What the exercise asks: All of the data should be repeated exactly; pictures are not part of the copy.

Dataset section:
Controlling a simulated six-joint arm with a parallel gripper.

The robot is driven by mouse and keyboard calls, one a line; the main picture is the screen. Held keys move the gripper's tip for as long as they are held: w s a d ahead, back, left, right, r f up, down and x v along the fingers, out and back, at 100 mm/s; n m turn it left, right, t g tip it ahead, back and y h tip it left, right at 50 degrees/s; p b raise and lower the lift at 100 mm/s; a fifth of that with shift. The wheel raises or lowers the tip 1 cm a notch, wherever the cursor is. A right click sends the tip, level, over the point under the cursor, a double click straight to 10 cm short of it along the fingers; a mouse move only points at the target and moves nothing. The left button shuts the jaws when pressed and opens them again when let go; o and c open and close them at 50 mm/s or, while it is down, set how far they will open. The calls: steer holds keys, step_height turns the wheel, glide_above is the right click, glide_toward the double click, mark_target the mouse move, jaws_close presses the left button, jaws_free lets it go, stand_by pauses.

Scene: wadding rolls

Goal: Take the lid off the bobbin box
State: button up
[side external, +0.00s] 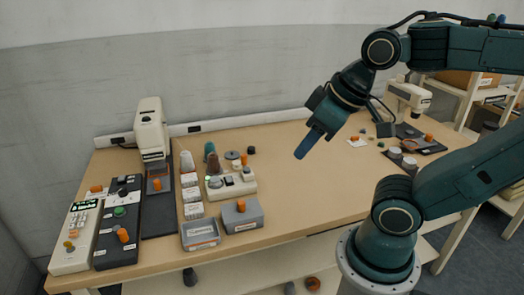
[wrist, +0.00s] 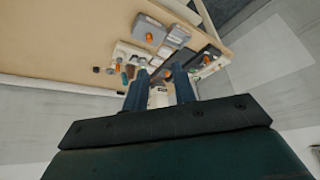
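A grey box (side external: 242,216) with a small orange knob on its top stands near the front edge of the table; I take it for the bobbin box, though its front label is too small to read. Its lid appears to be on. It also shows in the wrist view (wrist: 150,30). My gripper (side external: 308,146) is high above the table, to the right of the box and well apart from it, tilted down to the left. In the wrist view, its two blue fingers (wrist: 159,72) are spread with nothing between them.
An open grey tray (side external: 200,235) sits just left of the box. Behind it is a cream device (side external: 230,184) with knobs. Several spools, a cream machine (side external: 151,130) and control panels (side external: 119,220) crowd the left. The table's middle (side external: 310,195) is clear.

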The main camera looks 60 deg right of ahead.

Written solution:
Controlling a simulated six-joint arm with a parallel gripper.

The robot is driven by mouse and keyboard calls, one a line; the main picture is the screen. Held keys move the gripper's tip for as long as they are held: w s a d ahead, back, left, right, r f up, down and x v along the fingers, out and back, at 100 mm/s; n m turn it left, right, t g tip it ahead, back and y h tip it left, right at 50 degrees/s; p b raise and lower the lift at 100 mm/s; a fifth of that with shift. The wheel raises or lowers the tip 1 cm a notch, wherever the cursor is. A right click sends the tip, level, over the point under the cursor, a double click straight to 10 cm short of it along the fingers; a mouse move only points at the target and moves nothing. The left button shuts the jaws when pressed and opens them again when let go; o and c open and close them at 50 mm/s or, while it is down, set how far they will open. The calls: steer holds keys, step_height turns the wheel, glide_above is the right click, glide_toward the double click, mark_target the mouse move, jaws_close presses the left button, jaws_free lets it go, stand_by pauses.

Scene: wadding rolls

Goal: Take the lid off the bobbin box
State: button up
[side external, +0.00s] 
[wrist, +0.00s] 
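A grey box (side external: 242,216) with a small orange knob on its top stands near the front edge of the table; I take it for the bobbin box, though its front label is too small to read. Its lid appears to be on. It also shows in the wrist view (wrist: 150,30). My gripper (side external: 308,146) is high above the table, to the right of the box and well apart from it, tilted down to the left. In the wrist view, its two blue fingers (wrist: 159,72) are spread with nothing between them.
An open grey tray (side external: 200,235) sits just left of the box. Behind it is a cream device (side external: 230,184) with knobs. Several spools, a cream machine (side external: 151,130) and control panels (side external: 119,220) crowd the left. The table's middle (side external: 310,195) is clear.

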The main camera looks 60 deg right of ahead.

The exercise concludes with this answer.